Certes, sauf en de rares époques le mal semble toujours beaucoup plus répandu que le bien mais il n'est jamais banal. Ce que constate Hannah Arendt, et qu'elle semble croire être une grande découverte, est que le mal est commis principalement par des personnes banales, ce qui n'est franchement pas une découverte, factuellement le bien, le mal, le ni bien ni mal sont en majorité le fait de personnes banales. Cela rend-il tant le bien que le mal banals? Non bien sûr, ce n'est jamais banal de bien agir, moins encore d'agir pour le bien, et de même pour mal agir et agir pour le mal. Le vrai banal, la vraie action non notable, est celle qui est commise sans intention particulière ni en bien ni en mal. Il peut certes en résulter un bien ou un mal, et puis? Disons: de toute action résulte un bien, un mal, ou ni un bien ni un mal. Parfois l'intention est le mal, parfois le bien, parfois ni l'un ni l'autre. Si on a l'intention d'agir pour le bien mais qu'on agit mal, qu'on réalise mal son action ou qu'on la réalise par un moyen mauvais, de fait on agit pour le mal, et en symétrie si on a celle d'agir pour le mal mais qu'on réalise mal son action ou qu'on la réalise par un moyen bénéfique, on agit pour le bien.
Ma réflexion découle de la découverte d'un auteur “maudit”. Pas vraiment maudit, il eut, autant que je sache, une vie bonne, mais comme auteur il est plutôt maudit, bien moins connu et reconnu qu'il ne le mérite. Cet auteur est Emmanuel Berl. Il a commis une seule erreur notable dans sa vie – des erreurs moins notables il en a certainement commis beaucoup mais c'est un cas ordinaire, le cas de tout le monde. Son erreur? Avoir cru un très bref moment, quelques jours, deux ou trois semaines au plus, à la “Révolution nationale” lavalo-pétainiste.
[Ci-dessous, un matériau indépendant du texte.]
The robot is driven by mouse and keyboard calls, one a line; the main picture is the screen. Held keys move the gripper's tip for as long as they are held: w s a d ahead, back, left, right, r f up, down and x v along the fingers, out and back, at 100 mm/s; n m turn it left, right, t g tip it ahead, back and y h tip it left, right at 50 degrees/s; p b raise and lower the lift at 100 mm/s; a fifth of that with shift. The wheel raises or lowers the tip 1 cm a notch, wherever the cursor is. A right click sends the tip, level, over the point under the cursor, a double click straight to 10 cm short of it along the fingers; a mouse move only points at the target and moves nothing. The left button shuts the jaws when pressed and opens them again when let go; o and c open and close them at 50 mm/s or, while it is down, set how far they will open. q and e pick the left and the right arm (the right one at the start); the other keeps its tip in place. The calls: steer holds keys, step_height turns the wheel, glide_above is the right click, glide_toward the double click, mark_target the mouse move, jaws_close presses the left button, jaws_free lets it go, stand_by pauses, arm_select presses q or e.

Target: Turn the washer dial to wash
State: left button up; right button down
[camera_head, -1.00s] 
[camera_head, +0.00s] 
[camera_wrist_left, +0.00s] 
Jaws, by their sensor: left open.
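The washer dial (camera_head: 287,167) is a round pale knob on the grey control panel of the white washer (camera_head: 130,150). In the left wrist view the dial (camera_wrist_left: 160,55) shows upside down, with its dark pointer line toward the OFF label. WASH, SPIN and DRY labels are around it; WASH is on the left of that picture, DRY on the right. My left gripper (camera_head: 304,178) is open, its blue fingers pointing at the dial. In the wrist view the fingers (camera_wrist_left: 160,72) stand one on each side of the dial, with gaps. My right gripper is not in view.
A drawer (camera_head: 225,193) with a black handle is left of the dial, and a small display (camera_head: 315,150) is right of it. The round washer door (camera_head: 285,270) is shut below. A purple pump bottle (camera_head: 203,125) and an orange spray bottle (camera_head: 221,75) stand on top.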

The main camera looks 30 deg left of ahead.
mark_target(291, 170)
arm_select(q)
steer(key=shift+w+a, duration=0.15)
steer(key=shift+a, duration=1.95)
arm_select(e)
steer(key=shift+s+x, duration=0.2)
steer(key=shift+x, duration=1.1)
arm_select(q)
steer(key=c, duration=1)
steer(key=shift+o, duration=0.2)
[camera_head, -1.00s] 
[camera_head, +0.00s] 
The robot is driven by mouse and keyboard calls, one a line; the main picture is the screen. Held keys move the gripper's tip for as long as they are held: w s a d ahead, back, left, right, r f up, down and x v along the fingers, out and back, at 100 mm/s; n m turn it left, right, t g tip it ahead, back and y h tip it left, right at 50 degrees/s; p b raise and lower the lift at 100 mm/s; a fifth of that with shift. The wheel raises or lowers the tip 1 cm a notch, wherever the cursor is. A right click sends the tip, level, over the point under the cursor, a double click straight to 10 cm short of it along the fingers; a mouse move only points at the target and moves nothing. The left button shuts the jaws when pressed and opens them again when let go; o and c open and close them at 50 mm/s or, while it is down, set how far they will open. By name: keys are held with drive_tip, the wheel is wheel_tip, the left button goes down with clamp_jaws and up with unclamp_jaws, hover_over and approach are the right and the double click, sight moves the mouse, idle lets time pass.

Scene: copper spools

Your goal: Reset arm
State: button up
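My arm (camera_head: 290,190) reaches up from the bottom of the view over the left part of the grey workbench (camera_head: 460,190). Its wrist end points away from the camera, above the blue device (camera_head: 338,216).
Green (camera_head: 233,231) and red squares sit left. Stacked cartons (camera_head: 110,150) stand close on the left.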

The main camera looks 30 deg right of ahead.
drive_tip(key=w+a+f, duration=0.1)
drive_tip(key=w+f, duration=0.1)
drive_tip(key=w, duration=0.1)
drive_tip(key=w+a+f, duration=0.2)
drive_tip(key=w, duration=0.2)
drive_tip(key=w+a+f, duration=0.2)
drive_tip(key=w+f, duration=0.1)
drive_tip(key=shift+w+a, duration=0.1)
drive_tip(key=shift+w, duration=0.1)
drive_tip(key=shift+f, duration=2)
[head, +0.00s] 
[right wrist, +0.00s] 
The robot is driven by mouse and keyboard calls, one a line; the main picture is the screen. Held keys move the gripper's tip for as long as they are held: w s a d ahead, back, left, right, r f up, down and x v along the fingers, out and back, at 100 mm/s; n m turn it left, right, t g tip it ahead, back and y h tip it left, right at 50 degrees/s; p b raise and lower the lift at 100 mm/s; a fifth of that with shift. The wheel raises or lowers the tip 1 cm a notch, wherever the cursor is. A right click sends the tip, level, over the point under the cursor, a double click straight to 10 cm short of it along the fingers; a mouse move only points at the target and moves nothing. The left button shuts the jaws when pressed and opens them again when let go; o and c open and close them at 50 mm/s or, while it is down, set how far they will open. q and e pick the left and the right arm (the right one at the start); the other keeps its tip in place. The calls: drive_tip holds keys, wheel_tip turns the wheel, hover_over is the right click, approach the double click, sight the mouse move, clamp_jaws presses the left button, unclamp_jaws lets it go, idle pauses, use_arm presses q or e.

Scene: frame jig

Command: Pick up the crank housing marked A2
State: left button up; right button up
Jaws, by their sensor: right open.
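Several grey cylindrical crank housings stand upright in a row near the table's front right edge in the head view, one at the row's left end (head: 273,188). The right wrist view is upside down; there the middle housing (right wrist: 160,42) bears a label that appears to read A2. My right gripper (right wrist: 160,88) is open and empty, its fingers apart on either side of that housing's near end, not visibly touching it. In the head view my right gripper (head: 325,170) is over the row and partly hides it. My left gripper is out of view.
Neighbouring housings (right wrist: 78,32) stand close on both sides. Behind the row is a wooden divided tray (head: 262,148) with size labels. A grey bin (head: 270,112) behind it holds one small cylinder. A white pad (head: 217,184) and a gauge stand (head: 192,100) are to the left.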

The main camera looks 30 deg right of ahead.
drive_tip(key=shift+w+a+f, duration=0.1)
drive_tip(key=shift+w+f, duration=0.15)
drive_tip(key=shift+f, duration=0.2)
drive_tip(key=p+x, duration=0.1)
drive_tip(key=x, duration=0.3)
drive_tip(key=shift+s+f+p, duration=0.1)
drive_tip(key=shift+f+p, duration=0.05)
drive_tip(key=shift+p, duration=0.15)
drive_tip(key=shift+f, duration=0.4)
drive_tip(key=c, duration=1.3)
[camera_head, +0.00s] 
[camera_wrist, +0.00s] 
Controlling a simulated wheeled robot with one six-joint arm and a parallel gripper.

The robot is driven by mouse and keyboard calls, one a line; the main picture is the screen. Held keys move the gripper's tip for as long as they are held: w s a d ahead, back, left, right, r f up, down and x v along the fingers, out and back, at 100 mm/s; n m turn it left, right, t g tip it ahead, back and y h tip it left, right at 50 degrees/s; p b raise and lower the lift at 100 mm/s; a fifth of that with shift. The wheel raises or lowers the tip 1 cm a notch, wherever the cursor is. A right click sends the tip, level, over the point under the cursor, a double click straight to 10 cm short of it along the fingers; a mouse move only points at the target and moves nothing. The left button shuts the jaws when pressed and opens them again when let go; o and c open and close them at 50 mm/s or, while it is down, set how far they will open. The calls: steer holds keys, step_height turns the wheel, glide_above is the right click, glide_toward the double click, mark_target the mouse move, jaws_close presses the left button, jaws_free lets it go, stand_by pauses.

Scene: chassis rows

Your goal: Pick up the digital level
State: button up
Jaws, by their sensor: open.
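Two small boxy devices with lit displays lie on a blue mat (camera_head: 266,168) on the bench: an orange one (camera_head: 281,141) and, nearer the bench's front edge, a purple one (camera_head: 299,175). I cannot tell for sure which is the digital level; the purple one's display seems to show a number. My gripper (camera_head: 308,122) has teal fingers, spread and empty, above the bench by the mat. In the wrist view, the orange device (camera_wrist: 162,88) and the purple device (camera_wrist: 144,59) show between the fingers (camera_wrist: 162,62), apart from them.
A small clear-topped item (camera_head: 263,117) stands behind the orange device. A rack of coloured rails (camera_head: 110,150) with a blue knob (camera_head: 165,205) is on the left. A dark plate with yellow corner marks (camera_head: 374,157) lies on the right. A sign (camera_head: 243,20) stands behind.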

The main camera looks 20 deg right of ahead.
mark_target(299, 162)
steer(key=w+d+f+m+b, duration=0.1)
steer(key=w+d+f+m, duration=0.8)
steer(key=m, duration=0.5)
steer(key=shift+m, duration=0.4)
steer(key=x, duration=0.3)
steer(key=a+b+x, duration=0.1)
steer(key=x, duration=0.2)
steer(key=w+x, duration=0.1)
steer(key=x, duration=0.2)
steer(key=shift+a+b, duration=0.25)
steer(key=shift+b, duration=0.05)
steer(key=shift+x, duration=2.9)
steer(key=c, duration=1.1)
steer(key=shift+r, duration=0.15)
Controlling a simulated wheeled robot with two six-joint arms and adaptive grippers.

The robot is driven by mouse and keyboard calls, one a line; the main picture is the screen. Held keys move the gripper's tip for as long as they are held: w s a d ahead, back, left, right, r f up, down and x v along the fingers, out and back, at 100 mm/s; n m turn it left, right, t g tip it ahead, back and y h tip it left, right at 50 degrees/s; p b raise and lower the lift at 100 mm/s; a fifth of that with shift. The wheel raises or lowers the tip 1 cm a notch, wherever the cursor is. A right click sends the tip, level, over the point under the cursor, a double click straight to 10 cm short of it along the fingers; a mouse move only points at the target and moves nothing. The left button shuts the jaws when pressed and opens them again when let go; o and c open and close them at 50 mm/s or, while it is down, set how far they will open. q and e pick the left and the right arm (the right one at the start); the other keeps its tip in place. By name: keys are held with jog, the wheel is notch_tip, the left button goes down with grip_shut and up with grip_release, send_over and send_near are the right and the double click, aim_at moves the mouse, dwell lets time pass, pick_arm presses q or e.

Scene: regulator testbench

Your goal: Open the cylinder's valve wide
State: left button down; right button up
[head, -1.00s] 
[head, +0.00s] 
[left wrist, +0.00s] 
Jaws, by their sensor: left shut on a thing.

Il crut surtout à la révolution, car comme il l'écrivit plus tard, s'il fut parfois patriote, il fut toujours un adversaire acharné du nationalisme. Croyant à la révolution il fit cette erreur de négliger l'adjectif qui l'accompagnait.
L'autre grande erreur d'Emmanuel Berl fut sa trop grande lucidité, source d'une intransigeance sans faille, et cela est encore moins pardonnable: aux salauds qui soutinrent le Régime de Vichy et surtout, la Collaboration, on a beaucoup pardonné, aux intransigeants on ne pardonne jamais. Mais comme on ne peut pas reprocher sans risque pour soi-même d'accabler un individu pour son intransigeance, on s'appuya sur sa brève erreur de quelques semaines pour déconsidérer tout le reste: un type qui a écrit pour le maréchal Pétain ne peut qu'être un type détestable.
Le mal n'est jamais banal, ni le bien, mais il est banal d'accabler le bien en le couvrant du masque du mal.